Метод как кинематографическая проблема
Онтологический принцип кино
Идея «запечатленного времени» Тарковского и «онтологический принцип фотографии» Андре Базена совпадают по своей сути. Оба, определяя коренное свойство кино, указывают на его фотографическую природу. Казалось бы, Тарковский мог вспомнить Базена, чтобы сделать его своим единомышленником. Тарковский не делает этого, и, думаю, не случайно.
Вокруг идеи Базена сложился Монблан предрассудков, думая об этом, невольно вспоминаешь Гоголя: городничий в связи с появлением мнимого ревизора велит расчистить городскую площадь - некогда там был поставлен забор, но назначения его жители не знали и быстренько приспособили для свалки мусора.
Обсуждение наследия Базена пошло у нас по ложному следу: постепенно вокруг его имени образовался завал, сквозь который трудно стало пробиваться к его сокровенным идеям, имеющим непреходящее значение.
У Базена было уязвимое место - он противопоставлял кадр монтажу и в связи с этим делил художников на две категории: одни доверяют действительности, другие - образу. Мы все открываем с запозданием - с запозданием узнали и Базена, узнали тогда, когда уже успели забыть Шкловского, а между тем такого рода разделение было Шкловским предложено еще в 1928 году. В статье «Поэзия и проза в кинематографе» он писал: «В кинематографе сейчас мы - дети. Мы едва только начинаем думать о предмете своей работы, но уже можем сказать, что существуют какие-то два полюса кинематографии, из которых каждый будет иметь свои законы.

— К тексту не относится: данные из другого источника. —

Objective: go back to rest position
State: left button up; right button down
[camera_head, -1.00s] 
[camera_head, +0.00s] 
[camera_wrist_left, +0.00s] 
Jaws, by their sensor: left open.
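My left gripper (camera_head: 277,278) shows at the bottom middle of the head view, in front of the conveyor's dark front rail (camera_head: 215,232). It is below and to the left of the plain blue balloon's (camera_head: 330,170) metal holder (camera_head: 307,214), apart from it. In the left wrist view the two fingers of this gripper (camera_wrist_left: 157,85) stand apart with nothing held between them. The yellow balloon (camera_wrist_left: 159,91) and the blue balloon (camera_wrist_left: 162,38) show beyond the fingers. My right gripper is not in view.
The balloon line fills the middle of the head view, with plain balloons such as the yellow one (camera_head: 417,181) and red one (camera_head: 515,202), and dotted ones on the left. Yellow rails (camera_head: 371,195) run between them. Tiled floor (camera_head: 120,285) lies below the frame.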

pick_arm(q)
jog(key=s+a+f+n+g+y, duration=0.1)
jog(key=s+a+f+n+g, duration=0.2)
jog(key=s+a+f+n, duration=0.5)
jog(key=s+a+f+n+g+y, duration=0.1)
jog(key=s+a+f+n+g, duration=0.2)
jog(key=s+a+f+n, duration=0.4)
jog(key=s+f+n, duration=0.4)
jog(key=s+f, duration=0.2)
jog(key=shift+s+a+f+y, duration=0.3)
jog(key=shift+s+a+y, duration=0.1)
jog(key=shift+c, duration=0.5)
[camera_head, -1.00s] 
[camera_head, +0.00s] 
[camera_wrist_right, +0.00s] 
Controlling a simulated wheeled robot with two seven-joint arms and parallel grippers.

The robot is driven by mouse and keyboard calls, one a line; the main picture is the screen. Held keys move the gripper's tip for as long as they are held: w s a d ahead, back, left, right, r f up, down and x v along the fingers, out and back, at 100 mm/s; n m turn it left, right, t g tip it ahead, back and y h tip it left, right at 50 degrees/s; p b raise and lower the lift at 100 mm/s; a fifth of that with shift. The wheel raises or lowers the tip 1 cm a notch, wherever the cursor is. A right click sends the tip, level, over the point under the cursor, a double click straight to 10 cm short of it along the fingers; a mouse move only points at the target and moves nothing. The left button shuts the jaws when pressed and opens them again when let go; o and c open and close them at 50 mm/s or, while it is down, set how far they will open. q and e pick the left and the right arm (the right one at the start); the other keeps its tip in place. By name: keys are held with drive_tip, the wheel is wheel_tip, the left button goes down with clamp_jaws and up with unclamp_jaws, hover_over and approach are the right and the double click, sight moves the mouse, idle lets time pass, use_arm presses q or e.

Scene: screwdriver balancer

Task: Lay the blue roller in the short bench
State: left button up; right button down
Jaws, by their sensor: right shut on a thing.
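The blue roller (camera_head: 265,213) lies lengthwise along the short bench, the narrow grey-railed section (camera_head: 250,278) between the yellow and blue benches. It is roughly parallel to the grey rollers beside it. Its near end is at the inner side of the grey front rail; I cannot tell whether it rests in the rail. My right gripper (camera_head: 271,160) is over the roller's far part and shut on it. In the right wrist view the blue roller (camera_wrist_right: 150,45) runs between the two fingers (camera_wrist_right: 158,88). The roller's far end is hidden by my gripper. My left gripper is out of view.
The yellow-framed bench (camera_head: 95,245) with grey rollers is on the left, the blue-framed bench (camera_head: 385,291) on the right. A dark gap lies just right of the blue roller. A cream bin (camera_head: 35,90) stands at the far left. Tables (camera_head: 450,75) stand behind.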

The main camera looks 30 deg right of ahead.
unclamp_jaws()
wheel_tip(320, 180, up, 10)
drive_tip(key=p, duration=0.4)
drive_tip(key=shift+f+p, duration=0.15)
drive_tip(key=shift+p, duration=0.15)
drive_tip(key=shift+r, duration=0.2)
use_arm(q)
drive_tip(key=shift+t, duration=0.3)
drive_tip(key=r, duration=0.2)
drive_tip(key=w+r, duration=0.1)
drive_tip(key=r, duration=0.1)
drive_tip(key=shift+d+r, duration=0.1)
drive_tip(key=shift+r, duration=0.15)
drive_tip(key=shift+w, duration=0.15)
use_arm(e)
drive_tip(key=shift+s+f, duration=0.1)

Фильм Чарли Чаплина «Парижанка» - проза, основанная на смысловых величинах, на договоренных вещах.
«Шестая часть мира», несмотря на госторговское задание, - патетическое стихотворение.
«Мать» - своеобразный кентавр, а кентавр вообще животное странное; фильм начинается прозой с убедительными надписями, которые довольно плохо влезают в кадр, и кончается чисто формальным стихотворением» [1].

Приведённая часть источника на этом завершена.